> **SUPPLIED RECORDS**:

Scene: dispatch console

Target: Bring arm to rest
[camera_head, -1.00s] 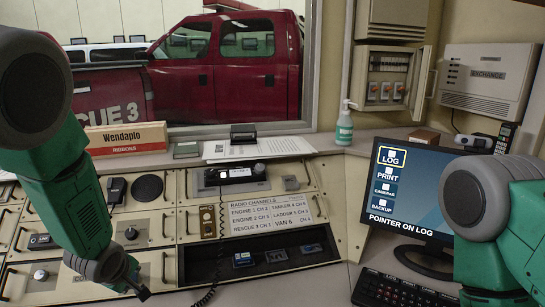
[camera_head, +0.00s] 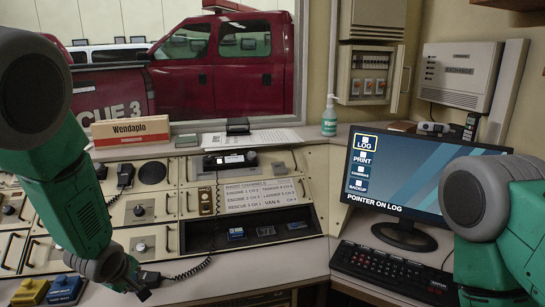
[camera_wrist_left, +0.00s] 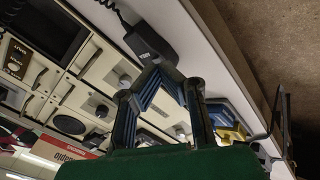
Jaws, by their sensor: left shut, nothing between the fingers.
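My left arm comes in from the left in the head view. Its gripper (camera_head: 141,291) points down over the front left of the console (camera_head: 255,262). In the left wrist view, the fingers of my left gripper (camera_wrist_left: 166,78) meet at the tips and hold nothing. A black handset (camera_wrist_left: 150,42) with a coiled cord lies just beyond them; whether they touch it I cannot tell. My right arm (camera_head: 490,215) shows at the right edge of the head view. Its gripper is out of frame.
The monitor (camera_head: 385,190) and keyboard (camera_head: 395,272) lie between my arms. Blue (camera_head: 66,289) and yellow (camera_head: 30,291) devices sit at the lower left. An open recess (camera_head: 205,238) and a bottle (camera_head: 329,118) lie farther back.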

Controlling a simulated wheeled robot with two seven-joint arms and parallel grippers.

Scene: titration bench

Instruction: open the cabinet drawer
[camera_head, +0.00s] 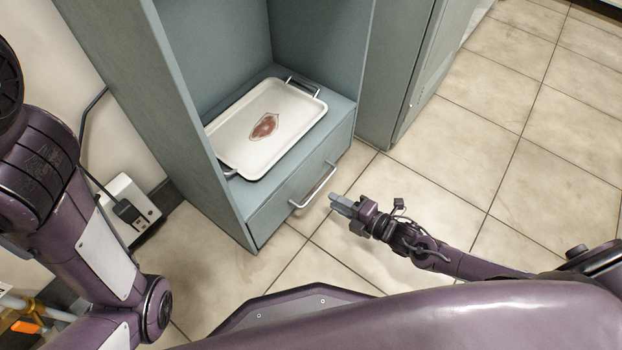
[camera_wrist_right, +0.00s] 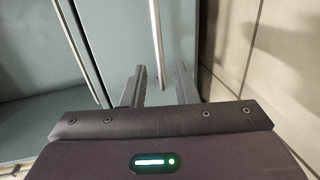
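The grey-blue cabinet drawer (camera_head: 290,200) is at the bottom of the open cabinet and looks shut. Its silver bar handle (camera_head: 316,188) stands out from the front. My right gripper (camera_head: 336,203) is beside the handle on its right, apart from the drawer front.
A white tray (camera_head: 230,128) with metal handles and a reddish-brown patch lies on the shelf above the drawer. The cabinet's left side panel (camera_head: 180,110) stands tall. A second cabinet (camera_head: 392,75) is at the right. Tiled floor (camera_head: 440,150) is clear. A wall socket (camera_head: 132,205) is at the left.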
---
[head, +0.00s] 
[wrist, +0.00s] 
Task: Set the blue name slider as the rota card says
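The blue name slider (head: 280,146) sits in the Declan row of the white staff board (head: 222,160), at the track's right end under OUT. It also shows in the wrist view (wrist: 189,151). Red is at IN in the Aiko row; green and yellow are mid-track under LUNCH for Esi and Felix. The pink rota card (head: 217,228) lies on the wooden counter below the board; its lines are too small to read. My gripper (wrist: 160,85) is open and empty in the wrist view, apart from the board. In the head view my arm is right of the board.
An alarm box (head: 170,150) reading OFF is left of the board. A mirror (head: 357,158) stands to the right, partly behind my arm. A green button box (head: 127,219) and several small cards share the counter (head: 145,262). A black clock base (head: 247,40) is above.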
* * *
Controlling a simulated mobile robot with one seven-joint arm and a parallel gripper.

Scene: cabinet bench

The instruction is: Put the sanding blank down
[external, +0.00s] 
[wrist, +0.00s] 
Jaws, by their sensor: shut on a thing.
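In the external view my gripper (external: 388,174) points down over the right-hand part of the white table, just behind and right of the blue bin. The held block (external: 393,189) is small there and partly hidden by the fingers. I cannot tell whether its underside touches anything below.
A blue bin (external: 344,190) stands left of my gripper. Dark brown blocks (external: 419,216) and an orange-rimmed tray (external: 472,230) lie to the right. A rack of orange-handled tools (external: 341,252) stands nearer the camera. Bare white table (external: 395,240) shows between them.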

> **JOB**:
Every line containing the string "simulated" must be listed.

> **RESULT OF THIS TASK**:
Controlling a simulated wheeled robot with two seven-joint arms and parallel grippers.
Controlling a simulated mobile robot with one seven-joint arm and a parallel gripper.

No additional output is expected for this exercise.